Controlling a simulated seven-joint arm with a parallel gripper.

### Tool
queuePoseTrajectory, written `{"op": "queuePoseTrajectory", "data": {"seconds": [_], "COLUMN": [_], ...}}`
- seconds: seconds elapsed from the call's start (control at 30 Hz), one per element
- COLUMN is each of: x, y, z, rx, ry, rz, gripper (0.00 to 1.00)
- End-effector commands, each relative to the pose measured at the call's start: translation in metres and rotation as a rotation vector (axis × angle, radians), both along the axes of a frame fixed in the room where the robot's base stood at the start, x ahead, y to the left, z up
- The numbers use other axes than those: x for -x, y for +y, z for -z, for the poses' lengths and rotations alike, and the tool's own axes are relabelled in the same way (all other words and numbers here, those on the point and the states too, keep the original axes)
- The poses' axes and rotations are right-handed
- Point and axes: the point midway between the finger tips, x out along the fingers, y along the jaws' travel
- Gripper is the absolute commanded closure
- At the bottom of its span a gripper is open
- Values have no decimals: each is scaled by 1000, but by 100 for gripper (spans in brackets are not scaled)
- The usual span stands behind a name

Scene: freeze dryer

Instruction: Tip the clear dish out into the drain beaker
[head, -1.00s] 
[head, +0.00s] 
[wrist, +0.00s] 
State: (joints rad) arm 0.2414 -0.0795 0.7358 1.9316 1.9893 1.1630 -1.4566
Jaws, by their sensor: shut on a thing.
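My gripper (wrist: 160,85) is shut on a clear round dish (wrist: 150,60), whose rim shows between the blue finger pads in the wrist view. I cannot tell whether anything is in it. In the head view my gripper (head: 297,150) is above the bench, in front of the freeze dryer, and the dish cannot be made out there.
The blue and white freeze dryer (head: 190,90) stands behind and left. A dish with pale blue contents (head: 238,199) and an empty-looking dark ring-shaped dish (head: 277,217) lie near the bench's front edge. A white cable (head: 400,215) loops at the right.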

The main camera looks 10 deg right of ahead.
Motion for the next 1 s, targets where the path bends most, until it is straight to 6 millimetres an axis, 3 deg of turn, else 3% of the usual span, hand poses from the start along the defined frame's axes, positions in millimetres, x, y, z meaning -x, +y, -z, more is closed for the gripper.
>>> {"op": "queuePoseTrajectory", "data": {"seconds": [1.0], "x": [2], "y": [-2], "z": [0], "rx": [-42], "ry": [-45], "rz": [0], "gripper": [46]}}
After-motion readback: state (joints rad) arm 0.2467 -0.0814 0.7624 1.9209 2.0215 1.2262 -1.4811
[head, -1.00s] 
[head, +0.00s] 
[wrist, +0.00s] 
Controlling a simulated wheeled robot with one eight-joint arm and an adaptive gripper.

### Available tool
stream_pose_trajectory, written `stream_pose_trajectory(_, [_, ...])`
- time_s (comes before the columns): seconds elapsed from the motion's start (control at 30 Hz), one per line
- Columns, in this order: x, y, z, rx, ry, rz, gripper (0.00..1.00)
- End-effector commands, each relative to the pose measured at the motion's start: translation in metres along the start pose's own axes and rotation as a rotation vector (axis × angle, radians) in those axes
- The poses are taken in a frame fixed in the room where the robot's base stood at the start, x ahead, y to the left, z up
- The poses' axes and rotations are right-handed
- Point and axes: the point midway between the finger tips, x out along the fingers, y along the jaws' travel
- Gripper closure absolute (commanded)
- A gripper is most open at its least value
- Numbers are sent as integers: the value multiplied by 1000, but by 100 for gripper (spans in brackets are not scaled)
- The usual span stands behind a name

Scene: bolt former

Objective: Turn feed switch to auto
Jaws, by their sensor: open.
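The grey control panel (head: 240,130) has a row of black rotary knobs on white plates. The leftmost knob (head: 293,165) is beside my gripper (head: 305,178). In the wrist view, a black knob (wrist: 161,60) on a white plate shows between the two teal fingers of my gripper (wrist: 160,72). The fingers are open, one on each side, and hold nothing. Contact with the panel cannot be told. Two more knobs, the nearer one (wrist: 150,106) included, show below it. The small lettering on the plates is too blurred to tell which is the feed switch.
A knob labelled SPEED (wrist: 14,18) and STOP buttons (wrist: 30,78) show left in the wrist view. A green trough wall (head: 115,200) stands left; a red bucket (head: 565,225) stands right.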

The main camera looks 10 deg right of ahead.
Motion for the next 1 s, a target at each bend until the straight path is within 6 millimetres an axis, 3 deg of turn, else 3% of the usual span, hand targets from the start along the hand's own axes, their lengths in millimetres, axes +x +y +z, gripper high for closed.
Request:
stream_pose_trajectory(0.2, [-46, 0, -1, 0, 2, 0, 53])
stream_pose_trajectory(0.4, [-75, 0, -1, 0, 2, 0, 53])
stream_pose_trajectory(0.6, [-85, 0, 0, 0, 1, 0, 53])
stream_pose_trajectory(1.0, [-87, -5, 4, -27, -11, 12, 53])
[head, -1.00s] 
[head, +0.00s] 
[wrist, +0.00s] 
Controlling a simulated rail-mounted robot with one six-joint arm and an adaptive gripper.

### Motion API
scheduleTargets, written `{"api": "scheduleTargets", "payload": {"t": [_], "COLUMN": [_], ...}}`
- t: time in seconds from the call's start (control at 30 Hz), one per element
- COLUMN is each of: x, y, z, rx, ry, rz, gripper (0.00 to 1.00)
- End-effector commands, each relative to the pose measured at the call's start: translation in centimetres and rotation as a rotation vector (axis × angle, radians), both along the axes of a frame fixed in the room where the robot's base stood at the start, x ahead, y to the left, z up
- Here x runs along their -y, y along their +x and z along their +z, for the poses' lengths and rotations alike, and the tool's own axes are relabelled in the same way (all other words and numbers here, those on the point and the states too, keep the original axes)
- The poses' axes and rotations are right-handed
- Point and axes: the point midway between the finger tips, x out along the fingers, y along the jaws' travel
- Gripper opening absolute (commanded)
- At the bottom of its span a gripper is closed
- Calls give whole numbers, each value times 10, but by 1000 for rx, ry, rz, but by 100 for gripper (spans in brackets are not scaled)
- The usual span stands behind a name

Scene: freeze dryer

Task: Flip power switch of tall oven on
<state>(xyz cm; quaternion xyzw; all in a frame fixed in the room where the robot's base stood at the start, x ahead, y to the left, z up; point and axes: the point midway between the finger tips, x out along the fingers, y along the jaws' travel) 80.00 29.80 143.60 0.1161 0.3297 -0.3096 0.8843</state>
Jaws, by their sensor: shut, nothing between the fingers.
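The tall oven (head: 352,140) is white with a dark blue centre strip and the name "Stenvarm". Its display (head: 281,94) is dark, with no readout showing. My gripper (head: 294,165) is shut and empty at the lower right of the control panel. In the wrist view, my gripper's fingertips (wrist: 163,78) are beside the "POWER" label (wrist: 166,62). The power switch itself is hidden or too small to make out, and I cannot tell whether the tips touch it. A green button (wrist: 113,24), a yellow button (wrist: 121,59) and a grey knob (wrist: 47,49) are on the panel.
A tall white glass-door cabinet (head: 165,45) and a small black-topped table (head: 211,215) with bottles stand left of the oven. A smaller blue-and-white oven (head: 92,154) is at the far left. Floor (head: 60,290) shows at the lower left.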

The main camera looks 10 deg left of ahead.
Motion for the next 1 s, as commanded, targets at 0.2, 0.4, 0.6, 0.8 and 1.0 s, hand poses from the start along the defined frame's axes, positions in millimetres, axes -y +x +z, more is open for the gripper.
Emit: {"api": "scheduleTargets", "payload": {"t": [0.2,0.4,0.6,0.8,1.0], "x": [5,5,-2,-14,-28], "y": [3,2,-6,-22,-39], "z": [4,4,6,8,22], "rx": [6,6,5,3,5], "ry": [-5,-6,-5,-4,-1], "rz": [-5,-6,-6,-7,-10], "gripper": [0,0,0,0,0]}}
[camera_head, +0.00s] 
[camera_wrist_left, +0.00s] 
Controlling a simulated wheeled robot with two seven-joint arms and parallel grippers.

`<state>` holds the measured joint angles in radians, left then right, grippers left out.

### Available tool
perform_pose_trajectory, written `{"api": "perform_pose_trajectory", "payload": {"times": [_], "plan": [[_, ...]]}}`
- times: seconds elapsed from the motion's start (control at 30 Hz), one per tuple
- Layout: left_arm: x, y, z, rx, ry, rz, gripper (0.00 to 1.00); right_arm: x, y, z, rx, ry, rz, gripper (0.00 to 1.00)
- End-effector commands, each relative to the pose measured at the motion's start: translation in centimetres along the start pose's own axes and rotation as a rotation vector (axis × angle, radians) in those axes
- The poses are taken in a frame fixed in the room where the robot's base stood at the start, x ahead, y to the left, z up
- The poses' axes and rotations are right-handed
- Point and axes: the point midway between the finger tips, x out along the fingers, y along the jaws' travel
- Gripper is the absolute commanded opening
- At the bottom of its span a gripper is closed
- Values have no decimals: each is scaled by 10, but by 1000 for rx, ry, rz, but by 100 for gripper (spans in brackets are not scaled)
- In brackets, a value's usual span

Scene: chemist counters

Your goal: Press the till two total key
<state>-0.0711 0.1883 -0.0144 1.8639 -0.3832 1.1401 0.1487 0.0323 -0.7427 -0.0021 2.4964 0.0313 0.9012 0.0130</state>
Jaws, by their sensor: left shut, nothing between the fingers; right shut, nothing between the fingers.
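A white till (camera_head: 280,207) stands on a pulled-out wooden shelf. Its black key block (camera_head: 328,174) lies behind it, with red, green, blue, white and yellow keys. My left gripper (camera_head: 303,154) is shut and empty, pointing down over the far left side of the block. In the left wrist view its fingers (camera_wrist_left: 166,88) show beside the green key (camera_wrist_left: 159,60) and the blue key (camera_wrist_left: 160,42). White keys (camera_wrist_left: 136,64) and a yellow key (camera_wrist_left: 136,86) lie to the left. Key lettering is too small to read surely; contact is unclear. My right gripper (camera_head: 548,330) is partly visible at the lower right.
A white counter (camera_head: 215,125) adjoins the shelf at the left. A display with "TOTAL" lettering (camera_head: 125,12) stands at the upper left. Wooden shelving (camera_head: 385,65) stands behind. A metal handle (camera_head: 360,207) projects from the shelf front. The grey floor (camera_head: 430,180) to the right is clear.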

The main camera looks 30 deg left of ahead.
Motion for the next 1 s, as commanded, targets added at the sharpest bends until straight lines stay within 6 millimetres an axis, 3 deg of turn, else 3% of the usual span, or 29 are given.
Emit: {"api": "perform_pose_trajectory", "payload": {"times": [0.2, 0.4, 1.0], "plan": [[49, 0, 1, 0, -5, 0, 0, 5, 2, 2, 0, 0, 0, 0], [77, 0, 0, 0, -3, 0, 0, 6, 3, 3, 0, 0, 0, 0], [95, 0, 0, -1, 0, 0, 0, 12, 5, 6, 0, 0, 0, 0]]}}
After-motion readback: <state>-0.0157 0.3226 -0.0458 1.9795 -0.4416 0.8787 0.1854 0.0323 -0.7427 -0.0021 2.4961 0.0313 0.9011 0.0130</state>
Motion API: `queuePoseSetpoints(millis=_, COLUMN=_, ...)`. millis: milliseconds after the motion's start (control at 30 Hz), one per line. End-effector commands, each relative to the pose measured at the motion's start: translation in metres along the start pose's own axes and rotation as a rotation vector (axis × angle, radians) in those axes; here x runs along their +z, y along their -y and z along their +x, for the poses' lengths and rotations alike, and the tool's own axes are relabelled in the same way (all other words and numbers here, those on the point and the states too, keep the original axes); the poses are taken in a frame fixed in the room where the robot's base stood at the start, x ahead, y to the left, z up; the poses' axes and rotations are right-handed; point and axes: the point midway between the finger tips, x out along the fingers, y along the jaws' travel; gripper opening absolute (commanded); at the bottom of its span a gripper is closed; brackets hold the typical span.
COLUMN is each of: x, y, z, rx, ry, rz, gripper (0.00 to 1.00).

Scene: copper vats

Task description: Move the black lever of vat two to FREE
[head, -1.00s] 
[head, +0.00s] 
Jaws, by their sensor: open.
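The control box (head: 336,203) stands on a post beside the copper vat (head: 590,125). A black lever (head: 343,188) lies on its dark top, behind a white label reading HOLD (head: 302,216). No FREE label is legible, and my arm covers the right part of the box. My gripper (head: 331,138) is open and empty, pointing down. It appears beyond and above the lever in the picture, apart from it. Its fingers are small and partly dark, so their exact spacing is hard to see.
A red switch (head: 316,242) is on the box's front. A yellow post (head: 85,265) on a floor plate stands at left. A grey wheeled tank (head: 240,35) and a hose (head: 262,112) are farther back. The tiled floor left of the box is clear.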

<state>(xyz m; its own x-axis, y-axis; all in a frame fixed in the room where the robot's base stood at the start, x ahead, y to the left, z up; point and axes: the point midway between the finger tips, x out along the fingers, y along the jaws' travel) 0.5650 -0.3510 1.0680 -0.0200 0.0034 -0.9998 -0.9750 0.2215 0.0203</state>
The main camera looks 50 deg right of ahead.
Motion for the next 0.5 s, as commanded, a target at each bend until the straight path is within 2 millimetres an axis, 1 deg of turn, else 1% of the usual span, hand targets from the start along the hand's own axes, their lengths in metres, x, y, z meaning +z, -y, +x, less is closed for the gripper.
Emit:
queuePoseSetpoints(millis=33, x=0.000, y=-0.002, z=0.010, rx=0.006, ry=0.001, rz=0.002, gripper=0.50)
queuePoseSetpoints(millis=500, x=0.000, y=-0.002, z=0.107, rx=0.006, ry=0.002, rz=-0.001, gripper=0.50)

____________________

WHAT YOU HAVE TO DO:
Repeat, character for character, the lines of the material above from the line with "- times: seconds" through the line with "- Layout: left_arm: x, y, z, rx, ry, rz, gripper".

EXPECTED ANSWER:
- times: seconds elapsed from the motion's start (control at 30 Hz), one per tuple
- Layout: left_arm: x, y, z, rx, ry, rz, gripper (0.00 to 1.00); right_arm: x, y, z, rx, ry, rz, gripper (0.00 to 1.00)

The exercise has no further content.